### Work to do
Without the pictures, copy all the entries below exactly.

### Provided records
--- start ---

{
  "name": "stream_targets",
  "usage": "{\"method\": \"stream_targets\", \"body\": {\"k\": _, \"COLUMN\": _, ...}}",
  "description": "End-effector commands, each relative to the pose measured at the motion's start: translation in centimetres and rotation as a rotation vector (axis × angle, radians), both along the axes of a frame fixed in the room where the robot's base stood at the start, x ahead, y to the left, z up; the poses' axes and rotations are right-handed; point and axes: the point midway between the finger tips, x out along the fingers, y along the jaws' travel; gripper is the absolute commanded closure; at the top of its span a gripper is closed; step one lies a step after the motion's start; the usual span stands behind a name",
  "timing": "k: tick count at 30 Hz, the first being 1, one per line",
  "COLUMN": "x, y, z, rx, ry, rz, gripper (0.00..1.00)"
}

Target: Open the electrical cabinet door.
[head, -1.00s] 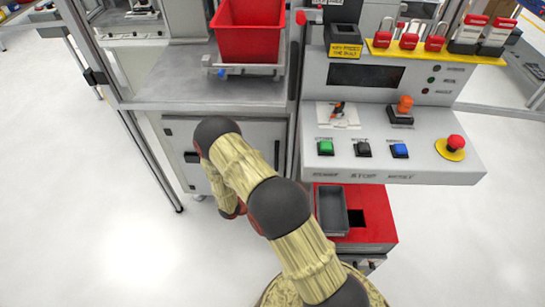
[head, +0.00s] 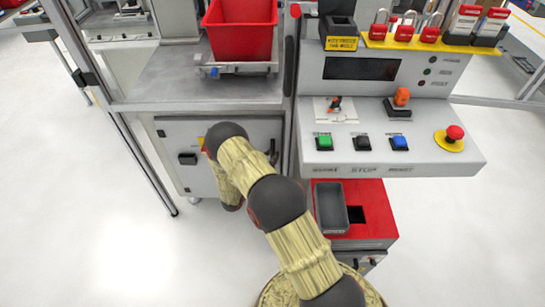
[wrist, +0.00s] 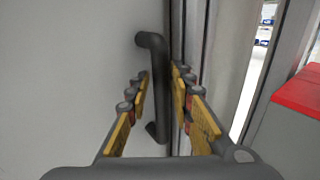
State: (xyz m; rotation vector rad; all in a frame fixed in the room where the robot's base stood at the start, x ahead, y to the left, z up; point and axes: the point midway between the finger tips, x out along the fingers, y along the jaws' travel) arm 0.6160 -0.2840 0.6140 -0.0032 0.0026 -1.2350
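The grey electrical cabinet door (head: 172,172) is under the bench, left of my arm in the head view. It bears a dark latch (head: 188,158). In the wrist view, the pale door panel (wrist: 70,70) fills the left side, with a dark bar handle (wrist: 157,95) near its edge. My gripper (wrist: 160,77) is open, with yellow-padded fingers on both sides of the handle; a gap shows on the right, and left contact cannot be told. The door looks shut.
A control console (head: 440,165) with buttons stands to the right. Below it is a red cabinet (head: 375,205) with a grey tray (head: 331,207). A red bin (head: 240,28) sits above the bench (head: 190,85). A metal frame post (head: 145,165) stands left of the door. Floor at left is clear.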

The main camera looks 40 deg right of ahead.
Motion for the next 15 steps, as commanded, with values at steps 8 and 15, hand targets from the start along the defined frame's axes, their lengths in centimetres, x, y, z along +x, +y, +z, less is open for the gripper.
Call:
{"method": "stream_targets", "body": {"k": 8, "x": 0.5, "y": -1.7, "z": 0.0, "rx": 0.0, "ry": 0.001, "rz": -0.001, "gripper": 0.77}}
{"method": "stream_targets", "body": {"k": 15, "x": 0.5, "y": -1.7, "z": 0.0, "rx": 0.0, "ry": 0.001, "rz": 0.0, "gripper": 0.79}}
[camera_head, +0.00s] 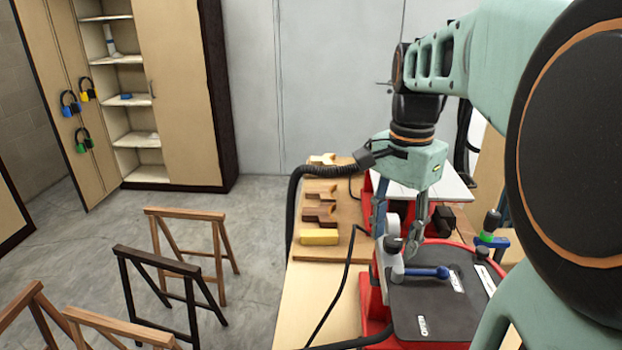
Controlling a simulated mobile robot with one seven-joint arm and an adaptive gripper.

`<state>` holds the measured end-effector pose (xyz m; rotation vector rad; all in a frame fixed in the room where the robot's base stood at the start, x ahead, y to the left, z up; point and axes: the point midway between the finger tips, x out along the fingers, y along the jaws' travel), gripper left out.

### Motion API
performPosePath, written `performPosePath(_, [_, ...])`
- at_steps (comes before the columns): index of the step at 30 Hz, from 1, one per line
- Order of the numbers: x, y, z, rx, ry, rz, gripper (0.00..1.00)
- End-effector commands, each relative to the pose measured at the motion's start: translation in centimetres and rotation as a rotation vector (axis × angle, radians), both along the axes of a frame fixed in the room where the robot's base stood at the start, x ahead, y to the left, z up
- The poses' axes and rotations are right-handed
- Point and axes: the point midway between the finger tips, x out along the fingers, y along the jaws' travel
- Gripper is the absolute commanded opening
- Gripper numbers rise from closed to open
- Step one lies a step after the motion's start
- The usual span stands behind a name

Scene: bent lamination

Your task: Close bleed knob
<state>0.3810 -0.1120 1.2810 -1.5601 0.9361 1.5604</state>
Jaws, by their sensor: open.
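My gripper (400,232) points down over the left back edge of a black-topped red machine (440,310), its two fingers spread apart. A white round part (393,224) and a small dark knob (393,244) show between or behind the fingers; I cannot tell whether they touch. A blue lever (428,272) on a grey pivot (397,268) lies across the panel just in front, pointing right. A black-and-green upright handle (491,223) stands at the right back. No readable label marks which part is the bleed knob.
A wooden bench (310,290) holds wooden pieces (320,214) and a yellow block (319,237) left of the machine. A black cable (338,290) crosses the bench. Wooden sawhorses (190,215) stand on the floor. My arm hides the right side.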

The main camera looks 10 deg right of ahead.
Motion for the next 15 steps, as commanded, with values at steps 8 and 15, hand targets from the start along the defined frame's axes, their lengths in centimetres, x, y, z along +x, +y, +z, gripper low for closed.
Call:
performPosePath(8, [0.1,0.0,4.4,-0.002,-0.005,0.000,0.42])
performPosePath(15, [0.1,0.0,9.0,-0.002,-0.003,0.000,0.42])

--- end ---

### Reply to the task
{
  "name": "stream_targets",
  "usage": "{\"method\": \"stream_targets\", \"body\": {\"k\": _, \"COLUMN\": _, ...}}",
  "description": "End-effector commands, each relative to the pose measured at the motion's start: translation in centimetres and rotation as a rotation vector (axis × angle, radians), both along the axes of a frame fixed in the room where the robot's base stood at the start, x ahead, y to the left, z up; the poses' axes and rotations are right-handed; point and axes: the point midway between the finger tips, x out along the fingers, y along the jaws' travel; gripper is the absolute commanded closure; at the top of its span a gripper is closed; step one lies a step after the motion's start; the usual span stands behind a name",
  "timing": "k: tick count at 30 Hz, the first being 1, one per line",
  "COLUMN": "x, y, z, rx, ry, rz, gripper (0.00..1.00)"
}

Target: Open the electrical cabinet door.
[head, -1.00s] 
[head, +0.00s] 
[wrist, +0.00s] 
State: (xyz m; rotation vector rad; all in a frame fixed in the room where the robot's base stood at the start, x ahead, y to the left, z up; point and axes: the point midway between the finger tips, x out along the fingers, y along the jaws' travel) arm 0.6160 -0.2840 0.6140 -0.0032 0.0026 -1.2350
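The grey electrical cabinet door (head: 172,172) is under the bench, left of my arm in the head view. It bears a dark latch (head: 188,158). In the wrist view, the pale door panel (wrist: 70,70) fills the left side, with a dark bar handle (wrist: 157,95) near its edge. My gripper (wrist: 160,77) is open, with yellow-padded fingers on both sides of the handle; a gap shows on the right, and left contact cannot be told. The door looks shut.
A control console (head: 440,165) with buttons stands to the right. Below it is a red cabinet (head: 375,205) with a grey tray (head: 331,207). A red bin (head: 240,28) sits above the bench (head: 190,85). A metal frame post (head: 145,165) stands left of the door. Floor at left is clear.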

The main camera looks 40 deg right of ahead.
Motion for the next 15 steps, as commanded, with values at steps 8 and 15, hand targets from the start along the defined frame's axes, their lengths in centimetres, x, y, z along +x, +y, +z, less is open for the gripper.
Call:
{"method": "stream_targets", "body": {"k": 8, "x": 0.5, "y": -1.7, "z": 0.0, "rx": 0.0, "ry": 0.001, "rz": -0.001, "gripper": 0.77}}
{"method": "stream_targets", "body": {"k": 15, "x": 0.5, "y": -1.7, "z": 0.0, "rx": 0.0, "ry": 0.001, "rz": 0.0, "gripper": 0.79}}
[camera_head, +0.00s] 
Controlling a simulated mobile robot with one seven-joint arm and an adaptive gripper.

`<state>` holds the measured end-effector pose (xyz m; rotation vector rad; all in a frame fixed in the room where the robot's base stood at the start, x ahead, y to the left, z up; point and axes: the point midway between the finger tips, x out along the fingers, y along the jaws' travel), gripper left out.

### Motion API
performPosePath, written `performPosePath(_, [_, ...])`
- at_steps (comes before the columns): index of the step at 30 Hz, from 1, one per line
- Order of the numbers: x, y, z, rx, ry, rz, gripper (0.00..1.00)
- End-effector commands, each relative to the pose measured at the motion's start: translation in centimetres and rotation as a rotation vector (axis × angle, radians), both along the axes of a frame fixed in the room where the robot's base stood at the start, x ahead, y to the left, z up
- The poses' axes and rotations are right-handed
- Point and axes: the point midway between the finger tips, x out along the fingers, y along the jaws' travel
- Gripper is the absolute commanded opening
- Gripper numbers rise from closed to open
- Step one lies a step after the motion's start
- The usual span stands behind a name

Scene: bent lamination

Your task: Close bleed knob
<state>0.3810 -0.1120 1.2810 -1.5601 0.9361 1.5604</state>
Jaws, by their sensor: open.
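My gripper (400,232) points down over the left back edge of a black-topped red machine (440,310), its two fingers spread apart. A white round part (393,224) and a small dark knob (393,244) show between or behind the fingers; I cannot tell whether they touch. A blue lever (428,272) on a grey pivot (397,268) lies across the panel just in front, pointing right. A black-and-green upright handle (491,223) stands at the right back. No readable label marks which part is the bleed knob.
A wooden bench (310,290) holds wooden pieces (320,214) and a yellow block (319,237) left of the machine. A black cable (338,290) crosses the bench. Wooden sawhorses (190,215) stand on the floor. My arm hides the right side.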

The main camera looks 10 deg right of ahead.
Motion for the next 15 steps, as commanded, with values at steps 8 and 15, hand targets from the start along the defined frame's axes, their lengths in centimetres, x, y, z along +x, +y, +z, gripper low for closed.
Call:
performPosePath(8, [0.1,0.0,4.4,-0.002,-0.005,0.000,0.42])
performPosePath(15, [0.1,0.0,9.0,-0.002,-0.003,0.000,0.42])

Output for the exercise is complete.